**Dataset excerpt:**
★ ★ ★
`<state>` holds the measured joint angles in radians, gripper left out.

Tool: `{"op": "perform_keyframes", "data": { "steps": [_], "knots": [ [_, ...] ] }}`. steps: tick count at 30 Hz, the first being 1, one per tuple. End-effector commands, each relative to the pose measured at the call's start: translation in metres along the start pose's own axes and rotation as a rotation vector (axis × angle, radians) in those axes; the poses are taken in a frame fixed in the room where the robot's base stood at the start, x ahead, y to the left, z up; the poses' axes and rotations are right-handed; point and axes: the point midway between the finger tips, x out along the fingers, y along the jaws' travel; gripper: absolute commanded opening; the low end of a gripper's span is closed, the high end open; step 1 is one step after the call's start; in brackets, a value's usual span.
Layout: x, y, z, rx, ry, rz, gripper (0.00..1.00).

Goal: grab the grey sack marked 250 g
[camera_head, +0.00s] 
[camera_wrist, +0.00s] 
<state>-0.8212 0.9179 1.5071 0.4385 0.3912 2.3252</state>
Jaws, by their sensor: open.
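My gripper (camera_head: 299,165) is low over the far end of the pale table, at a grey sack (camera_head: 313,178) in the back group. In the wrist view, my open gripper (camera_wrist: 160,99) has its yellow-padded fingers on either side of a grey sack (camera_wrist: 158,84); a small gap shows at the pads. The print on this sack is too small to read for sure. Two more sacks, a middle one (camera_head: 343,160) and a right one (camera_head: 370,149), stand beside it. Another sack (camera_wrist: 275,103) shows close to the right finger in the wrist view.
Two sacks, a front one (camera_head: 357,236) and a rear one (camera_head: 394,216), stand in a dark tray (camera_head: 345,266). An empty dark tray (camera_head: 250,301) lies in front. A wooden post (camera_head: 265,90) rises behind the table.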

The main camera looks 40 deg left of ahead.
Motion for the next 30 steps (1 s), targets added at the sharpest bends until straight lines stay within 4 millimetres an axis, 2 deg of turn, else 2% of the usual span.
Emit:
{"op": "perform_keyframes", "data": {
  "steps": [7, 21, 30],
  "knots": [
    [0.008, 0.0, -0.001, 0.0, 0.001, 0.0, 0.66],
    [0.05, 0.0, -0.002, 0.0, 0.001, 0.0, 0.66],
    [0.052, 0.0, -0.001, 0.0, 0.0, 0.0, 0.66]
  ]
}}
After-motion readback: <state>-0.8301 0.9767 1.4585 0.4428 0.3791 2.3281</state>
★ ★ ★
**Exercise description:** Take the material above and return all of it exactly.

**The output:**
`<state>` holds the measured joint angles in radians, gripper left out.

Tool: `{"op": "perform_keyframes", "data": { "steps": [_], "knots": [ [_, ...] ] }}`. steps: tick count at 30 Hz, the first being 1, one per tuple. End-effector commands, each relative to the pose measured at the call's start: translation in metres along the start pose's own axes and rotation as a rotation vector (axis × angle, radians) in those axes; the poses are taken in a frame fixed in the room where the robot's base stood at the start, x ahead, y to the left, z up; the poses' axes and rotations are right-handed; point and axes: the point midway between the finger tips, x out along the fingers, y along the jaws' travel; gripper: absolute commanded opening; the low end of a gripper's span is closed, the high end open; step 1 is one step after the call's start; in brackets, a value's usual span.
Layout: x, y, z, rx, ry, rz, gripper (0.00..1.00).

Goal: grab the grey sack marked 250 g
[camera_head, +0.00s] 
[camera_wrist, +0.00s] 
<state>-0.8212 0.9179 1.5071 0.4385 0.3912 2.3252</state>
Jaws, by their sensor: open.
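My gripper (camera_head: 299,165) is low over the far end of the pale table, at a grey sack (camera_head: 313,178) in the back group. In the wrist view, my open gripper (camera_wrist: 160,99) has its yellow-padded fingers on either side of a grey sack (camera_wrist: 158,84); a small gap shows at the pads. The print on this sack is too small to read for sure. Two more sacks, a middle one (camera_head: 343,160) and a right one (camera_head: 370,149), stand beside it. Another sack (camera_wrist: 275,103) shows close to the right finger in the wrist view.
Two sacks, a front one (camera_head: 357,236) and a rear one (camera_head: 394,216), stand in a dark tray (camera_head: 345,266). An empty dark tray (camera_head: 250,301) lies in front. A wooden post (camera_head: 265,90) rises behind the table.

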The main camera looks 40 deg left of ahead.
Motion for the next 30 steps (1 s), targets added at the sharpest bends until straight lines stay within 4 millimetres an axis, 2 deg of turn, else 2% of the usual span.
Emit:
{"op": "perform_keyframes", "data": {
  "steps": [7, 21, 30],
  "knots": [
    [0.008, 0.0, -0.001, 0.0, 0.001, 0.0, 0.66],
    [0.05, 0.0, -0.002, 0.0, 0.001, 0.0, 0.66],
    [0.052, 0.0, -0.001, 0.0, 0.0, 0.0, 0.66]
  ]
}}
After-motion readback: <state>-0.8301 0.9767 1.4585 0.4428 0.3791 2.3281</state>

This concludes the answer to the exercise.